_TASK INSTRUCTIONS:_
Show only lines that include "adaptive".
>> Start DATA EXCERPTS
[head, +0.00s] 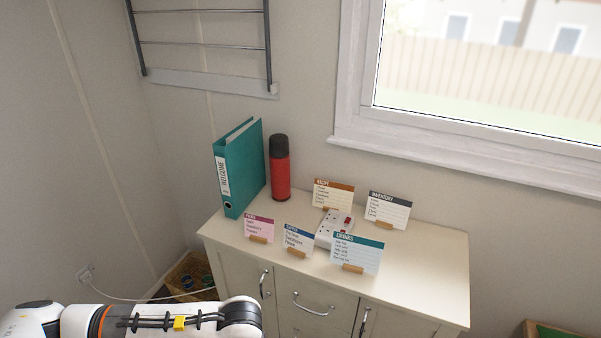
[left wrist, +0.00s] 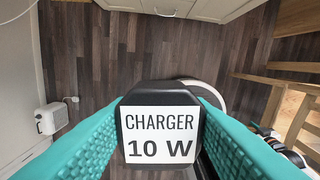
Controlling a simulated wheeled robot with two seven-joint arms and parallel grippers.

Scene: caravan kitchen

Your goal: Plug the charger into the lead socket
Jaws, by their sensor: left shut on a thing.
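A black charger (left wrist: 161,136) with a white label reading "CHARGER 10 W" is held between the teal pads of my left gripper (left wrist: 160,98) in the left wrist view. The gripper is shut on it, above dark wood floor. In the head view my left arm comes in at the bottom left, and its gripper is out of the picture. The white lead socket (head: 327,237) with small red parts lies on the cabinet top, partly hidden behind the cards. Its openings are too small to make out. My right gripper is in neither view.
Cards stand around the socket, including a teal-headed card (head: 357,250), a blue-headed card (head: 297,240) and an orange-headed card (head: 334,193). A red flask (head: 280,172) and teal binder (head: 243,168) stand at the back left. The cabinet top (head: 435,266) is bare at front right.

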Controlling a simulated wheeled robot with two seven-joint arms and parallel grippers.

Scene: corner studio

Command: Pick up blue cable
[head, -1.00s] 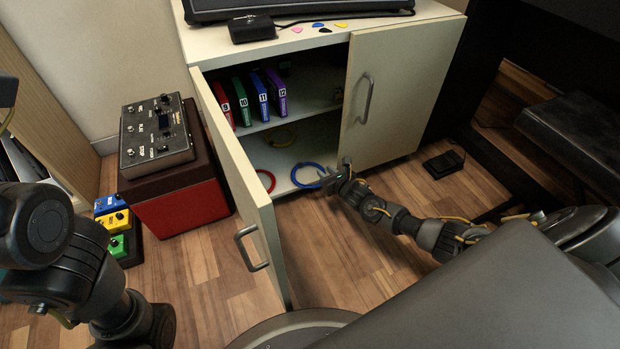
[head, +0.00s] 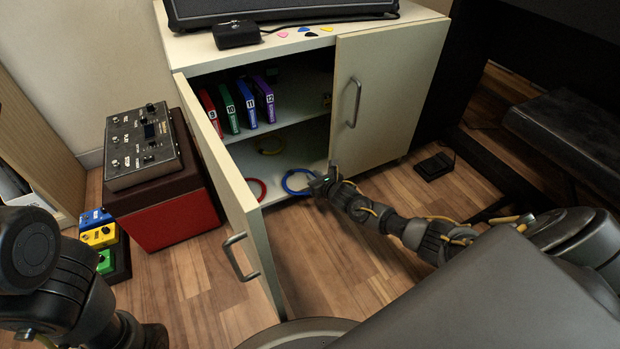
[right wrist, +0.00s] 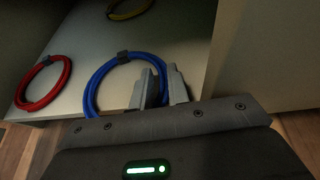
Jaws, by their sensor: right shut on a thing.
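The blue cable (head: 288,184) is a coiled ring lying on the floor of the open cabinet, near its front edge. In the right wrist view the blue cable (right wrist: 90,93) shows a dark tie at its top, and its right side passes between my fingers. My right gripper (head: 322,182) reaches in at the cabinet's front; in the right wrist view the right gripper (right wrist: 161,82) is shut on the right side of the ring. The fingers hide part of the cable. Of my left arm only links show at the left; its gripper is out of view.
A red cable (right wrist: 43,84) lies left of the blue one, and a yellow cable (head: 270,151) farther back. The open left door (head: 232,205) and right door (head: 388,95) flank the opening. Numbered cases (head: 247,106) stand on the shelf above. Wooden floor in front is clear.

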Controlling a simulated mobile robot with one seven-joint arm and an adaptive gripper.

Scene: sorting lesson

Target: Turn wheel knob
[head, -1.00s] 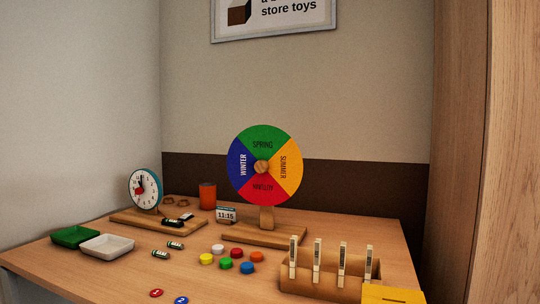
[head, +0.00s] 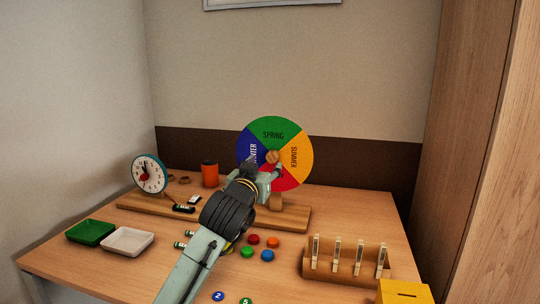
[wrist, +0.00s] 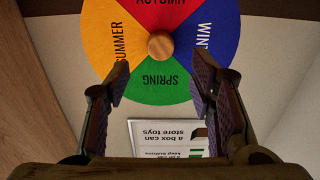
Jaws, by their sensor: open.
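The season wheel (head: 274,130) stands upright at the back of the table, with green spring at the top, yellow summer right, red autumn below and blue winter left. Its round wooden knob (head: 272,157) is at the centre. My gripper (head: 265,165) is in front of the wheel and hides part of its lower left. In the wrist view the knob (wrist: 160,45) shows beyond the gap between my open fingers (wrist: 160,85), near the middle line and apart from them. The wrist view is upside down relative to the wheel.
A clock (head: 149,174) and an orange cup (head: 210,175) stand left of the wheel. A green tray (head: 90,232) and a white tray (head: 127,241) lie front left. Coloured discs (head: 267,256) lie mid-table. A wooden peg rack (head: 345,268) and yellow box (head: 404,292) are at right.

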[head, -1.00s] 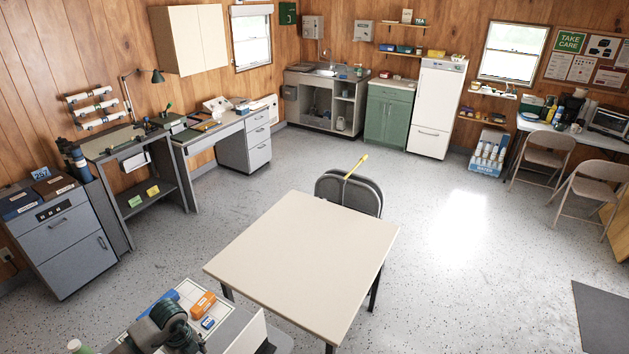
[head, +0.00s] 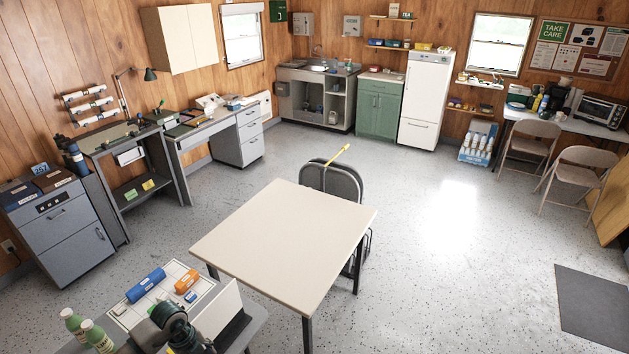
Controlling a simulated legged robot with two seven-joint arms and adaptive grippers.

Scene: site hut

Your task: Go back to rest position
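No gripper fingers of mine can be made out in the head view. A dark, rounded part that looks like one of my arm links shows at the bottom left, in front of a small table. On that table a white gridded tray (head: 207,289) bears a blue cylinder (head: 146,285), an orange block (head: 186,281) and a small blue piece (head: 190,297). Two green bottles with pale caps (head: 98,337) stand at its left. Whether either gripper holds anything is not shown.
A cream-topped table (head: 285,240) stands just ahead, with a dark chair (head: 331,183) behind it and a yellow stick on the chair back. Benches and cabinets (head: 63,235) line the left wall. Speckled floor is open at the right, around a grey mat (head: 597,308).

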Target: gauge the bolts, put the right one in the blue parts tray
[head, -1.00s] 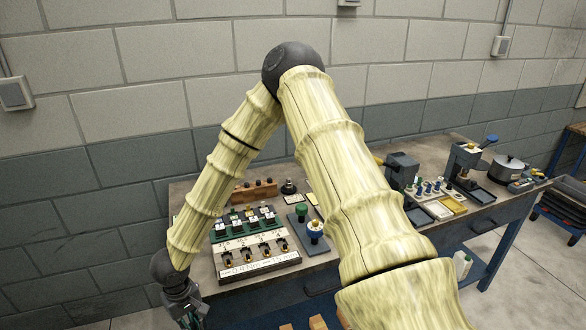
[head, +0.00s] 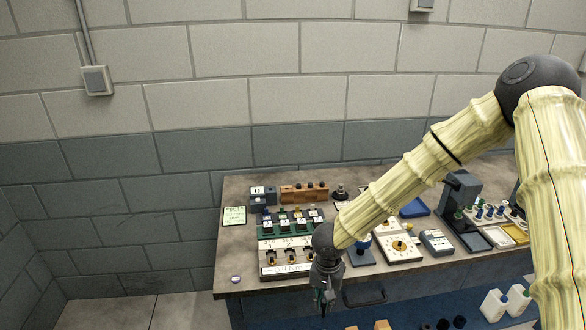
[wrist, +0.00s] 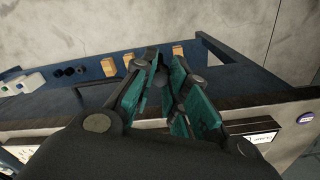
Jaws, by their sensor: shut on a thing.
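My gripper (head: 325,297) hangs in front of the bench's front edge, below and right of the white numbered rack (head: 268,270). In the wrist view my gripper (wrist: 163,72) has its teal fingers close together, shut on a small dark thing between the tips. The fingers mostly hide it, so I cannot tell if it is a bolt. A blue flat tray (head: 415,208) lies towards the back of the bench, right of my forearm. Several blue- and green-topped pieces (head: 490,212) stand in a pale rack at the right.
A grey device (head: 436,242) sits beside the dial plate. White bottles (head: 493,305) and wooden blocks (head: 382,325) stand on the blue lower shelf. A wooden block rack (head: 304,192) stands behind.

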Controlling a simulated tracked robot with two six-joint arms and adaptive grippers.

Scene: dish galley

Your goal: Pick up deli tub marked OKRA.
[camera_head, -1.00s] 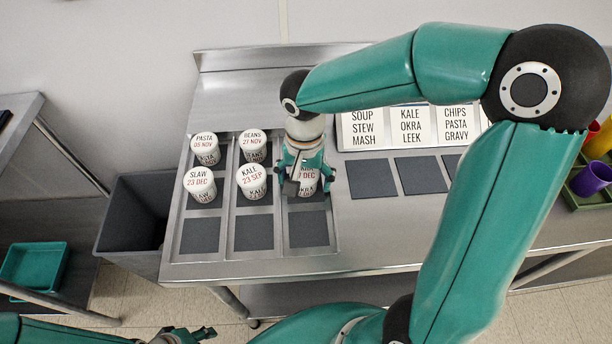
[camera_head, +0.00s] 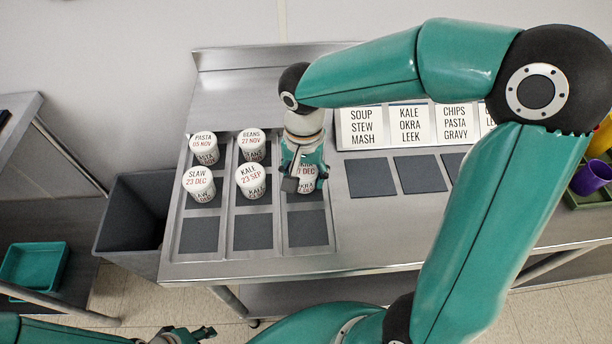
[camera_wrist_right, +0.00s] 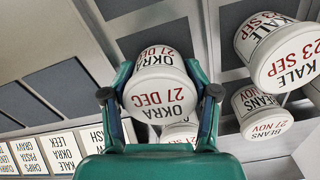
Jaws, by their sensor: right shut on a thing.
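The white deli tub marked OKRA, 27 DEC (camera_wrist_right: 160,90) sits between the two fingers of my right gripper (camera_wrist_right: 161,97) in the right wrist view. The fingers touch its sides and are shut on it. In the head view the tub (camera_head: 303,194) is in the middle of the right-hand column of the rack, partly hidden by my right gripper (camera_head: 304,178). My left gripper (camera_head: 203,332) shows only partly at the bottom edge of the head view, away from the counter; its opening is unclear.
Tubs marked PASTA (camera_head: 204,147), BEANS (camera_head: 252,144), SLAW (camera_head: 199,183) and KALE (camera_head: 251,180) stand to the left. Another tub (camera_wrist_right: 180,132) stands behind OKRA, mostly hidden. The front row of dark pads (camera_head: 252,232) is empty. Label cards (camera_head: 363,128) stand right.

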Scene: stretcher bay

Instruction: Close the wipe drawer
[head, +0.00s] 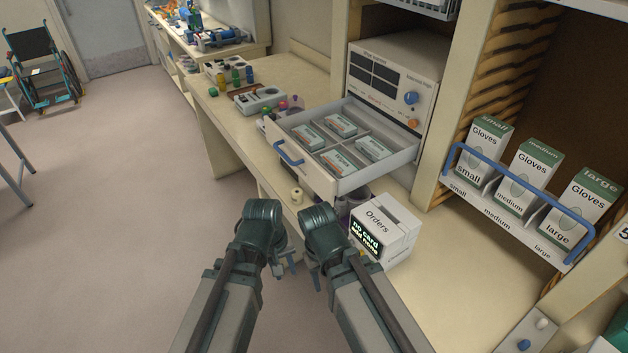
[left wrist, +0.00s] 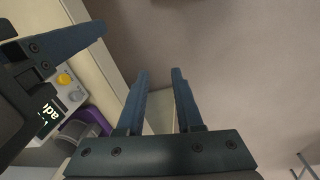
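The wipe drawer (head: 318,181) stands pulled out of the white cabinet unit in the head view. Its blue handle (head: 286,153) is on the front panel, facing left. Several white and green wipe packs (head: 342,161) lie in its compartments. My left gripper (head: 281,268) is below and in front of the drawer, apart from the handle. In the left wrist view its two fingers (left wrist: 162,95) are parted with nothing between them. My right gripper (head: 317,272) is close beside it, partly hidden by its own wrist; a dark finger of it shows in the left wrist view (left wrist: 75,42).
An orders box (head: 383,232) stands on the counter right of my right arm, under the drawer's near side. A rack of glove boxes (head: 525,175) is at right. Open floor (head: 120,230) lies at left.

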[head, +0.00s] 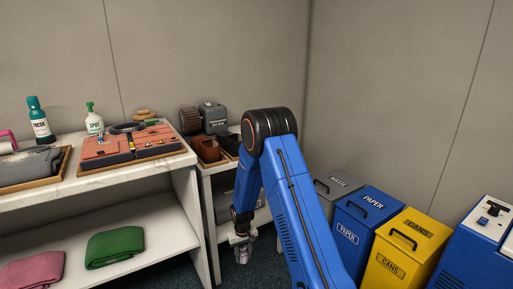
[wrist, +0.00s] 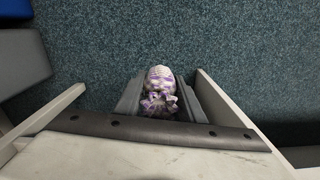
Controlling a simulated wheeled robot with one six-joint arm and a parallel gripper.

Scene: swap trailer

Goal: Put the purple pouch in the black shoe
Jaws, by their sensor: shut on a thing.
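My gripper (head: 242,243) hangs low in front of the small shelf unit, pointing down. In the wrist view my gripper (wrist: 160,93) is shut on the purple pouch (wrist: 160,88), a small white-and-purple patterned bundle, above the blue-green carpet. The pouch also shows small and pale in the head view (head: 243,256). A brown shoe (head: 207,149) stands on top of the small unit. A dark shape beside it, partly hidden by my arm, may be the black shoe; I cannot tell.
A grey box (head: 214,117) and a dark brown roll-like thing (head: 190,121) stand behind the shoe. A white counter (head: 100,183) with a folded green cloth (head: 114,246) below is at left. Grey, blue (head: 362,225) and yellow (head: 404,250) bins stand at right.

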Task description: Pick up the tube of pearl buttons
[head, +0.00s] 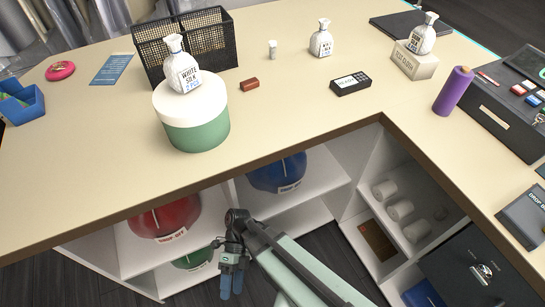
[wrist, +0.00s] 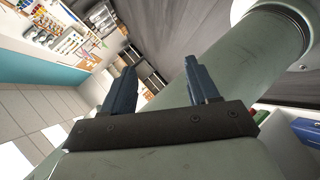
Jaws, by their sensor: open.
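A small clear tube with pale contents (head: 272,49) stands upright on the cream counter (head: 300,110), and looks like the tube of pearl buttons. Its contents are too small to make out. It is right of the black mesh basket (head: 208,42) and left of a white tied bag (head: 321,40). My gripper (head: 231,285) is in front of the counter, below its top and far from the tube. In the wrist view my gripper (wrist: 160,76) has two dark blue fingers apart with nothing between them. The tube does not show in that view.
A green tub with a white lid (head: 192,112) carries a labelled white bag (head: 182,68). A reddish-brown block (head: 249,85) and a black display device (head: 350,84) lie nearer than the tube. The counter edge overhangs shelves with a red bag (head: 165,217) and a blue bag (head: 277,173).

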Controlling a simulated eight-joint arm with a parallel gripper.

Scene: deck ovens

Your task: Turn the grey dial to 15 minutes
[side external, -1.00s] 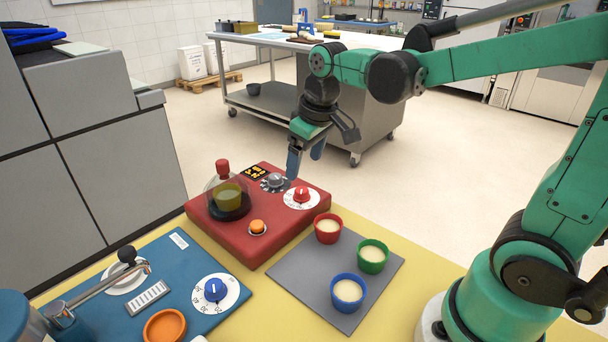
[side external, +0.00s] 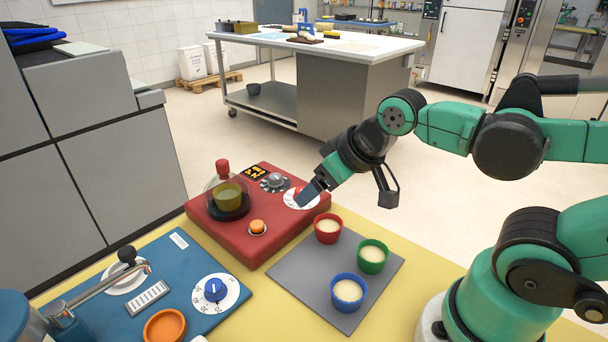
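The grey dial (side external: 273,182) sits on a dark round scale near the far edge of the red panel (side external: 275,236). Its setting is too small to read. A red dial (side external: 299,192) on a white scale is to its right. My gripper (side external: 306,196) comes down tilted from the right, with its blue-grey fingers in front of the red dial and partly hiding it. I cannot tell whether the fingers touch that dial, or whether they are apart or closed. The gripper is apart from the grey dial in the picture.
The red panel also bears a small display (side external: 257,172), an orange button (side external: 257,227) and a clear dome (side external: 226,190) with a red knob. Red (side external: 328,239), green (side external: 383,268) and blue (side external: 362,303) cups stand on a grey mat (side external: 290,278). A blue panel (side external: 205,318) has a blue dial (side external: 215,290).
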>> End DATA EXCERPTS
_RESULT OF THIS EXERCISE:_
Controlling a simulated mobile robot with one seven-joint arm and an adaptive gripper.
Controlling a simulated legged robot with two seven-joint arms and adaptive grippers.
Controlling a simulated tracked robot with two six-joint arms and adaptive grippers.

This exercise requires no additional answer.